Back to Readest

Updating the Word Lens gloss packs

apps/readest-app/data/wordlens/README.md

0.11.124.7 KB
Original Source

Updating the Word Lens gloss packs

Model: the committed data/wordlens/*.json + manifest.json are the source of truth. They are not bundled into the app — pnpm wordlens:sync mirrors them to the cdn.readest.com R2 bucket, and the app downloads each pack on demand and re-downloads it automatically whenever its sha256 changes in the manifest. So updating data is: regenerate → sync → commit.

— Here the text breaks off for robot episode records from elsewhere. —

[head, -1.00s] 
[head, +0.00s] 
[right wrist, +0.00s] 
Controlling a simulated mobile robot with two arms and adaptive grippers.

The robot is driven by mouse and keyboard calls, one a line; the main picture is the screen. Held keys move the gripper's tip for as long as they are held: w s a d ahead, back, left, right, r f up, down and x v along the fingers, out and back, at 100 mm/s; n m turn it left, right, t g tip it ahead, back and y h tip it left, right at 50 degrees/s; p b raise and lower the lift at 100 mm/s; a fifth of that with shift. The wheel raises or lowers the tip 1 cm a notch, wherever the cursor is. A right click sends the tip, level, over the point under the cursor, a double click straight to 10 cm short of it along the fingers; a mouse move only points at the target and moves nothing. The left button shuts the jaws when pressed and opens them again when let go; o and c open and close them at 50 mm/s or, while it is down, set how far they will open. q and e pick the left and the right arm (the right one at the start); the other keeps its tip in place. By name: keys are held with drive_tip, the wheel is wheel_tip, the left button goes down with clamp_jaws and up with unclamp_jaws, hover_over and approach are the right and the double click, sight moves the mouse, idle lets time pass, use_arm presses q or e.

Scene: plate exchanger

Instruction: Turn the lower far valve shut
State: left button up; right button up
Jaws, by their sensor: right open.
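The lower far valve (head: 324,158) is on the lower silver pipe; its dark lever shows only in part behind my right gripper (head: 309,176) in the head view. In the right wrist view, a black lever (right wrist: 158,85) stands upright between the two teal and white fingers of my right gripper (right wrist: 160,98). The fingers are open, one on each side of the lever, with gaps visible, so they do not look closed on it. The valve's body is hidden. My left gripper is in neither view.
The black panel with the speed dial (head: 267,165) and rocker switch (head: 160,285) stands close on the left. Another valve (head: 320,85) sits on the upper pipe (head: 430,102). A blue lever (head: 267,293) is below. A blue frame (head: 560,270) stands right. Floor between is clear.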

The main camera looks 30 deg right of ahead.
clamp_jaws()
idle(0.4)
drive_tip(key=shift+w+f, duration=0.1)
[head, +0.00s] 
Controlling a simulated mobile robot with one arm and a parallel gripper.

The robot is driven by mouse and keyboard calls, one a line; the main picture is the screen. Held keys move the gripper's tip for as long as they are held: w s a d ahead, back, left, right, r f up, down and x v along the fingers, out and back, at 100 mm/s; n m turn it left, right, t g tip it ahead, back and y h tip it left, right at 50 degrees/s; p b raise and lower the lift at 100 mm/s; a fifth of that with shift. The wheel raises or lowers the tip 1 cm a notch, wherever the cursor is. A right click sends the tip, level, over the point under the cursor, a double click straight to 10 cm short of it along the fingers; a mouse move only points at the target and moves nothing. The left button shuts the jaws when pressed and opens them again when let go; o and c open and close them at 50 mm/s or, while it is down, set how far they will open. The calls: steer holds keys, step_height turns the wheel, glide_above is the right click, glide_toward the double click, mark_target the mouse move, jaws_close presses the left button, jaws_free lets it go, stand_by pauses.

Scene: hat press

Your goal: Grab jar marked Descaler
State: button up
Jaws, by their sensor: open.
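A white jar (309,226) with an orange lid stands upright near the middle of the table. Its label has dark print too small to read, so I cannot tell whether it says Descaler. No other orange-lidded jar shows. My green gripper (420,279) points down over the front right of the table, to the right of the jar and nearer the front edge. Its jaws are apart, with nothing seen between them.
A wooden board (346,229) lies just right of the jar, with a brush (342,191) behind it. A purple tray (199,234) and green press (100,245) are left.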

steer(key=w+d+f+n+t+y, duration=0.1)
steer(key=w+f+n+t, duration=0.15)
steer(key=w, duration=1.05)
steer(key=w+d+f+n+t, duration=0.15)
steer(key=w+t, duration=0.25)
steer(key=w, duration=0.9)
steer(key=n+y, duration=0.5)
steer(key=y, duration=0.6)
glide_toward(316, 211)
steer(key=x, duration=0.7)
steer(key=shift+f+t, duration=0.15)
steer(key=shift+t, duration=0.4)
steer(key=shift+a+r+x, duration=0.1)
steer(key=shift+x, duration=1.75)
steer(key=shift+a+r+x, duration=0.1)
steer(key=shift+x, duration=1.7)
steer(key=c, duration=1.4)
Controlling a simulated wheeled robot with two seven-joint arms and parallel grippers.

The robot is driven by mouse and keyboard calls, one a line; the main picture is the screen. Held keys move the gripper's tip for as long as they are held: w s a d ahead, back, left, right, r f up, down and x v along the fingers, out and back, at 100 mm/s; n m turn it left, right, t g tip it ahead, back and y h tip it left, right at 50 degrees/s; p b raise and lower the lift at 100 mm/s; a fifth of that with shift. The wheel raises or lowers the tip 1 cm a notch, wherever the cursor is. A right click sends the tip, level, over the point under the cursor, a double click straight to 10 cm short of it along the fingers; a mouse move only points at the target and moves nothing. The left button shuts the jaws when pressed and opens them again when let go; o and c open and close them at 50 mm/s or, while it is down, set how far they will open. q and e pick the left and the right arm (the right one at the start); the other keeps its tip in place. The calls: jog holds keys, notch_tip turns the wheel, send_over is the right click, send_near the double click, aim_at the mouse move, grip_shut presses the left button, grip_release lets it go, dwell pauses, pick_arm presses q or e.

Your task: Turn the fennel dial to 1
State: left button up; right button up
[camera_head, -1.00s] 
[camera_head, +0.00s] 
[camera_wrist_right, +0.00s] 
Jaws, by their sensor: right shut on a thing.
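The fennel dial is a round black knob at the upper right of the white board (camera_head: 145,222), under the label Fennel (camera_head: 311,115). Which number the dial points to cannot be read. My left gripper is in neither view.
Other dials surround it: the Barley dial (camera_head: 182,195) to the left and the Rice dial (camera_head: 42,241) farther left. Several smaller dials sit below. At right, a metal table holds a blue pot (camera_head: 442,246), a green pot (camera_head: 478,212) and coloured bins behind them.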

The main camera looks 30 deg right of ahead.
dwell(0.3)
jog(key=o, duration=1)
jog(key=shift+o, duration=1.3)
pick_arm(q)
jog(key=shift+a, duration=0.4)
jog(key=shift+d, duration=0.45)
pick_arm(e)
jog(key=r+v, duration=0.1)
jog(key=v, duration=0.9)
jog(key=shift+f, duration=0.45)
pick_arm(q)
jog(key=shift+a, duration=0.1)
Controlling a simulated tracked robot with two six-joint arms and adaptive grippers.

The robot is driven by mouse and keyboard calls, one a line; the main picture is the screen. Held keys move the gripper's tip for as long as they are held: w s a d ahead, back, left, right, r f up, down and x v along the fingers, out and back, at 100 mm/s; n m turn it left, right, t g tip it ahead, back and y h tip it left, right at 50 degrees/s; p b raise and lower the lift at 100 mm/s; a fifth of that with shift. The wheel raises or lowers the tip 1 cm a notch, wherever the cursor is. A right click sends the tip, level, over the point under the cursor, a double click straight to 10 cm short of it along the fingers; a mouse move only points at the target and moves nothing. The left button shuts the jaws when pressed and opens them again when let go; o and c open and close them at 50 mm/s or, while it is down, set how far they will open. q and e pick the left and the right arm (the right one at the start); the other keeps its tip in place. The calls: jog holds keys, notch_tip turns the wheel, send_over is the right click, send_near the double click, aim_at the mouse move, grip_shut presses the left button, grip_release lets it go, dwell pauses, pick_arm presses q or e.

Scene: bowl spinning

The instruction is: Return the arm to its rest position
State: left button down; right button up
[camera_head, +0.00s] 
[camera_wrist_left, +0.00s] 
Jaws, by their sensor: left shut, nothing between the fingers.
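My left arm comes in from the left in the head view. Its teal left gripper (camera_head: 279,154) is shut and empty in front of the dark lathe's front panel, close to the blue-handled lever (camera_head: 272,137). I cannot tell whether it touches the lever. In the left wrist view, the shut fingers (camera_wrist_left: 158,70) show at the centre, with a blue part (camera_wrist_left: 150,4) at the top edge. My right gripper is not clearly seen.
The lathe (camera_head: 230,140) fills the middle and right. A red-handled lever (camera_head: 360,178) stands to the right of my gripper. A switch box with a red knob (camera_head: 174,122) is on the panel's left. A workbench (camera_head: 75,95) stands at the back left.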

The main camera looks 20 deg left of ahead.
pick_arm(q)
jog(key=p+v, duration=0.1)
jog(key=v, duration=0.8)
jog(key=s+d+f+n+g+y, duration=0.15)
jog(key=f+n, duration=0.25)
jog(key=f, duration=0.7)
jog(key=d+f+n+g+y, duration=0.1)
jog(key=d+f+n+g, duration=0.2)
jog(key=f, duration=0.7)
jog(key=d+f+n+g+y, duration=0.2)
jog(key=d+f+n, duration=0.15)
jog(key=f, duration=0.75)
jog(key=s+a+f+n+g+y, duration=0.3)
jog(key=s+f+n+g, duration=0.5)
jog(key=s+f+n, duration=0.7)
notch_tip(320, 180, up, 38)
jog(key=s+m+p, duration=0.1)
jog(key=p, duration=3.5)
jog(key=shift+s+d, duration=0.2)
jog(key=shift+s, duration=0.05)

No app release required.

See ATTRIBUTION.md for the data sources + licenses.

Prerequisites

  • sqlite3 CLI (for the WikDict pairs).
  • wrangler logged in to Cloudflare + the R2 bucket name (for sync).
  • A scratch dir for source corpora (e.g. /tmp/ww-data).

1. Fetch source corpora

bash
mkdir -p /tmp/ww-data && cd /tmp/ww-data

# en→中文: ECDICT (MIT) — ~66 MB
curl -sL -o ecdict.csv https://raw.githubusercontent.com/skywind3000/ECDICT/master/ecdict.csv

# 中文→en: CC-CEDICT (CC-BY-SA) + HSK levels (drkameleon)
curl -sL -o cedict.txt.gz https://www.mdbg.net/chinese/export/cedict/cedict_1_0_ts_utf-8_mdbg.txt.gz && gunzip -f cedict.txt.gz
for n in $(seq 1 9); do curl -sL -o hsk-$n.json https://raw.githubusercontent.com/drkameleon/complete-hsk-vocabulary/main/wordlists/exclusive/new/$n.json; done
node -e "const fs=require('fs');let o=[];for(let n=1;n<=9;n++){try{for(const it of JSON.parse(fs.readFileSync('hsk-'+n+'.json','utf8')))if(it.simplified)o.push({simplified:it.simplified,level:n});}catch(e){}}fs.writeFileSync('hsk.json',JSON.stringify(o))"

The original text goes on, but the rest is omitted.